[Records of robot episodes]
>>>

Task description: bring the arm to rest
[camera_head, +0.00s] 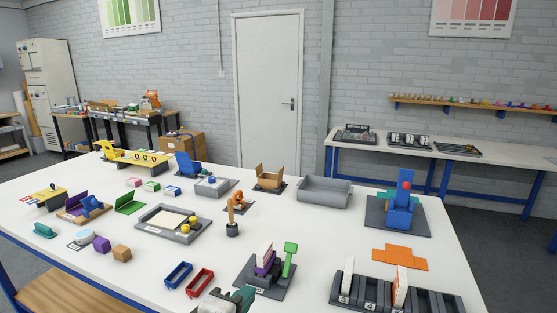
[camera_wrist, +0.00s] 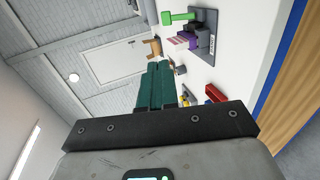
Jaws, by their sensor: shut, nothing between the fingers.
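My gripper (camera_wrist: 158,66) shows in the wrist view with its two dark green fingers side by side, pressed together and with nothing between them. In the head view only a small part of my gripper (camera_head: 240,296) shows at the bottom edge, above the near side of the white table (camera_head: 330,228). It is just in front of the grey stand with purple and green parts (camera_head: 262,278) and right of the red tray (camera_head: 199,283). The rest of my arm is out of the head view.
Close by are a blue tray (camera_head: 178,275), a slotted dark rack (camera_head: 375,291) and an orange cross-shaped piece (camera_head: 400,256). A blue stand with a red ball (camera_head: 400,205) is farther right. Some bare tabletop lies between the red tray and the pen holder (camera_head: 232,229).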

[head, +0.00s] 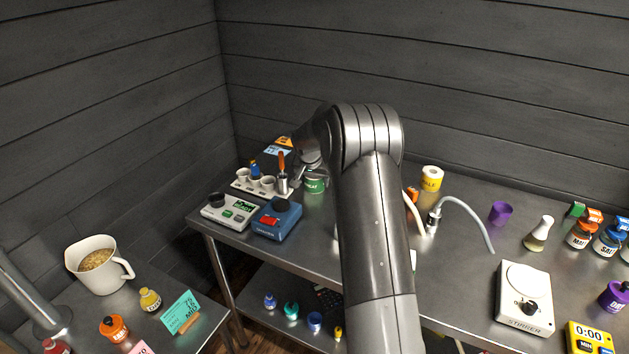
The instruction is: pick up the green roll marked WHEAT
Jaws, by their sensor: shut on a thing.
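The green roll marked WHEAT (314,186) is on the metal table (222,233), right of the white cup rack. Only part of its label shows, and my arm hides some of it. My gripper (312,172) is at the top of the roll and shut on it. The fingertips are small and partly hidden behind my wrist. I cannot tell whether the roll is clear of the table.
A white rack (248,190) with cups stands left of the roll, with a scale (229,212) and a blue device (276,218) in front. A stirrer (524,297) stands farther right.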

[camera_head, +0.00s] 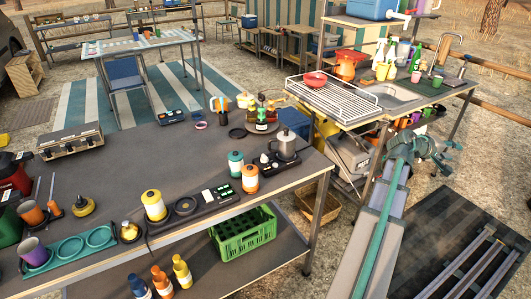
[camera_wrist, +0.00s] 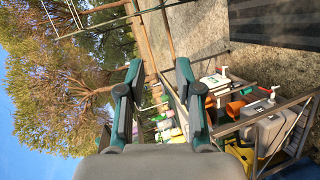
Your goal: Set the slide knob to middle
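A dark control panel (camera_head: 222,193) with small light and green markings lies on the near grey table, between a yellow canister (camera_head: 154,205) and an orange canister (camera_head: 250,178). The slide knob is too small to make out, so its position cannot be told. My gripper (camera_head: 449,150) is at the right of the head view, beyond the table's right end and far from the panel. In the wrist view my gripper (camera_wrist: 158,68) is open, with its two teal-and-dark fingers apart and nothing between them. The panel is not in the wrist view.
A moka pot (camera_head: 286,146) and a teal canister (camera_head: 235,163) stand beside the panel. A green crate (camera_head: 243,237) is on the shelf below. A sink counter with a wire rack (camera_head: 333,98) is behind my arm. Dark flooring lies at lower right.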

<<<

__Stated exercise__: Repeat the material verbatim. Do not carry over any picture.

__Output for this task__:
Task description: bring the arm to rest
[camera_head, +0.00s] 
[camera_wrist, +0.00s] 
Jaws, by their sensor: shut, nothing between the fingers.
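My gripper (camera_wrist: 158,66) shows in the wrist view with its two dark green fingers side by side, pressed together and with nothing between them. In the head view only a small part of my gripper (camera_head: 240,296) shows at the bottom edge, above the near side of the white table (camera_head: 330,228). It is just in front of the grey stand with purple and green parts (camera_head: 262,278) and right of the red tray (camera_head: 199,283). The rest of my arm is out of the head view.
Close by are a blue tray (camera_head: 178,275), a slotted dark rack (camera_head: 375,291) and an orange cross-shaped piece (camera_head: 400,256). A blue stand with a red ball (camera_head: 400,205) is farther right. Some bare tabletop lies between the red tray and the pen holder (camera_head: 232,229).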

[head, +0.00s] 
The instruction is: pick up the green roll marked WHEAT
Jaws, by their sensor: shut on a thing.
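The green roll marked WHEAT (314,186) is on the metal table (222,233), right of the white cup rack. Only part of its label shows, and my arm hides some of it. My gripper (312,172) is at the top of the roll and shut on it. The fingertips are small and partly hidden behind my wrist. I cannot tell whether the roll is clear of the table.
A white rack (248,190) with cups stands left of the roll, with a scale (229,212) and a blue device (276,218) in front. A stirrer (524,297) stands farther right.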

[camera_head, +0.00s] 
[camera_wrist, +0.00s] 
Your goal: Set the slide knob to middle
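A dark control panel (camera_head: 222,193) with small light and green markings lies on the near grey table, between a yellow canister (camera_head: 154,205) and an orange canister (camera_head: 250,178). The slide knob is too small to make out, so its position cannot be told. My gripper (camera_head: 449,150) is at the right of the head view, beyond the table's right end and far from the panel. In the wrist view my gripper (camera_wrist: 158,68) is open, with its two teal-and-dark fingers apart and nothing between them. The panel is not in the wrist view.
A moka pot (camera_head: 286,146) and a teal canister (camera_head: 235,163) stand beside the panel. A green crate (camera_head: 243,237) is on the shelf below. A sink counter with a wire rack (camera_head: 333,98) is behind my arm. Dark flooring lies at lower right.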

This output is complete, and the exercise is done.